<<<<
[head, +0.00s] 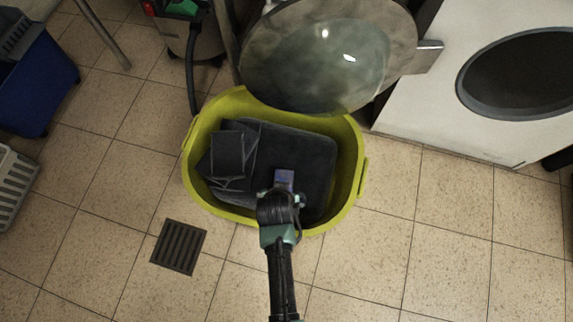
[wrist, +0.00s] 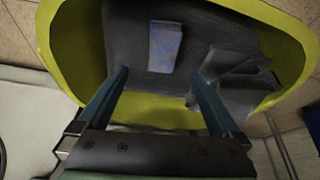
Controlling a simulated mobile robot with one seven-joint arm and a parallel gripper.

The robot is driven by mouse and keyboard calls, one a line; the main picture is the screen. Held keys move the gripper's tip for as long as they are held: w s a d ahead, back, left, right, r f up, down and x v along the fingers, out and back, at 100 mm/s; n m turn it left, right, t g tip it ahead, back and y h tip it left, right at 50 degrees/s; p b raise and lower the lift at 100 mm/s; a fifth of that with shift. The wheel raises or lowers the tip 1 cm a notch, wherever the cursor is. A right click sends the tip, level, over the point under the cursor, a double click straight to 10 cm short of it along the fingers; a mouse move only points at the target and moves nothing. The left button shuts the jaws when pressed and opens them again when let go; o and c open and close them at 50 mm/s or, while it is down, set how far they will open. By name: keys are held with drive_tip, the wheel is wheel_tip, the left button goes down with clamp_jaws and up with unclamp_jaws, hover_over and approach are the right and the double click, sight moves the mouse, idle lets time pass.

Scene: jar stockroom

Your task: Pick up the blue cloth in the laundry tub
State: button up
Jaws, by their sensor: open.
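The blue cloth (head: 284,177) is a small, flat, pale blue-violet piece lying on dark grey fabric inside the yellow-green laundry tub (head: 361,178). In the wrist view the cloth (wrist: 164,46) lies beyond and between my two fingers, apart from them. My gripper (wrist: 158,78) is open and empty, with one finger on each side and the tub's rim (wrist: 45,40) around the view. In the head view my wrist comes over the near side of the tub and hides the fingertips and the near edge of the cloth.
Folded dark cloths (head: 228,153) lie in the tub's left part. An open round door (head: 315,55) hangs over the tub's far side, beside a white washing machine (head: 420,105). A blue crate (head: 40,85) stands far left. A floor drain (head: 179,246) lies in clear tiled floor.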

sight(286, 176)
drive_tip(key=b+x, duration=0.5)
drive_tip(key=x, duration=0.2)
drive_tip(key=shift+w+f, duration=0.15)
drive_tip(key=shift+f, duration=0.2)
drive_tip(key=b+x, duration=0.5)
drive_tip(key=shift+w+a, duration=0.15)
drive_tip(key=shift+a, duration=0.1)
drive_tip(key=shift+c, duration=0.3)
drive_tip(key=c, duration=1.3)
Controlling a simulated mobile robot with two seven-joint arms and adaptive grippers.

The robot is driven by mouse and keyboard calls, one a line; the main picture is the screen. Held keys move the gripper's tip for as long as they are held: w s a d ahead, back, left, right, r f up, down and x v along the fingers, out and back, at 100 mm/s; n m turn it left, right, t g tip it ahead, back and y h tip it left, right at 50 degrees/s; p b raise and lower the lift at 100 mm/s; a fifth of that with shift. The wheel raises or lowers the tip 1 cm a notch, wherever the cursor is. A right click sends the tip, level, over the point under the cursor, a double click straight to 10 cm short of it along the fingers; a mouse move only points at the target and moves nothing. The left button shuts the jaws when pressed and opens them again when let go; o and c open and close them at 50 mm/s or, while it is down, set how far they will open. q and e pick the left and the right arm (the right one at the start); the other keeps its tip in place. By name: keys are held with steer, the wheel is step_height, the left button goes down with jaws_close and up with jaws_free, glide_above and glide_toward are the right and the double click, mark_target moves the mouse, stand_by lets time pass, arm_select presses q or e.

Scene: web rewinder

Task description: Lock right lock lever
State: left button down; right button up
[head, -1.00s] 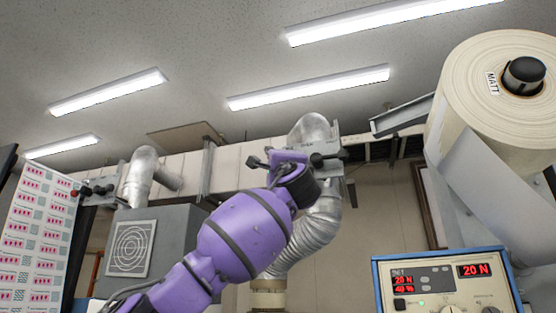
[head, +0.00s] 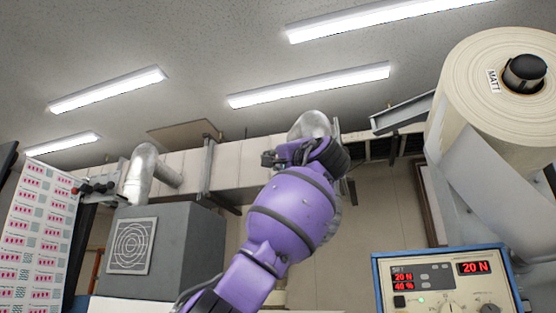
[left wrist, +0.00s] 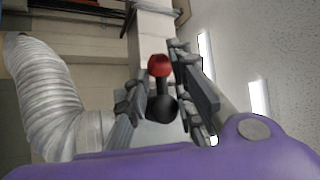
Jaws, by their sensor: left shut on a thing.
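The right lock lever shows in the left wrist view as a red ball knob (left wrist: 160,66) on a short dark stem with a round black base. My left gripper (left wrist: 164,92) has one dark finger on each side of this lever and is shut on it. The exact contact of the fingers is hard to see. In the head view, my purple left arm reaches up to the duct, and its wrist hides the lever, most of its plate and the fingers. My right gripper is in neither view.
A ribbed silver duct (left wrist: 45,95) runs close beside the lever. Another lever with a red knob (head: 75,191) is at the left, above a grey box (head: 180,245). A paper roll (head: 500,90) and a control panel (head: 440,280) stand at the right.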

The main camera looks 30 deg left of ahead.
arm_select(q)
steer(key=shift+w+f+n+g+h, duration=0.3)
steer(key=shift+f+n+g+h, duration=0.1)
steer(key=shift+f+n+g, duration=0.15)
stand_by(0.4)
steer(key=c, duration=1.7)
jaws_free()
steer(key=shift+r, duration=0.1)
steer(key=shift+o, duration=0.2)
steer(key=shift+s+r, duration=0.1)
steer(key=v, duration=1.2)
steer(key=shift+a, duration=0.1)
>>>>
**EXERCISE AIM**
Among the lines of the data, identify those with the word "simulated". Copy each of them.

**CORRECT RESPONSE**
Controlling a simulated mobile robot with one seven-joint arm and a parallel gripper.
Controlling a simulated mobile robot with two seven-joint arms and adaptive grippers.

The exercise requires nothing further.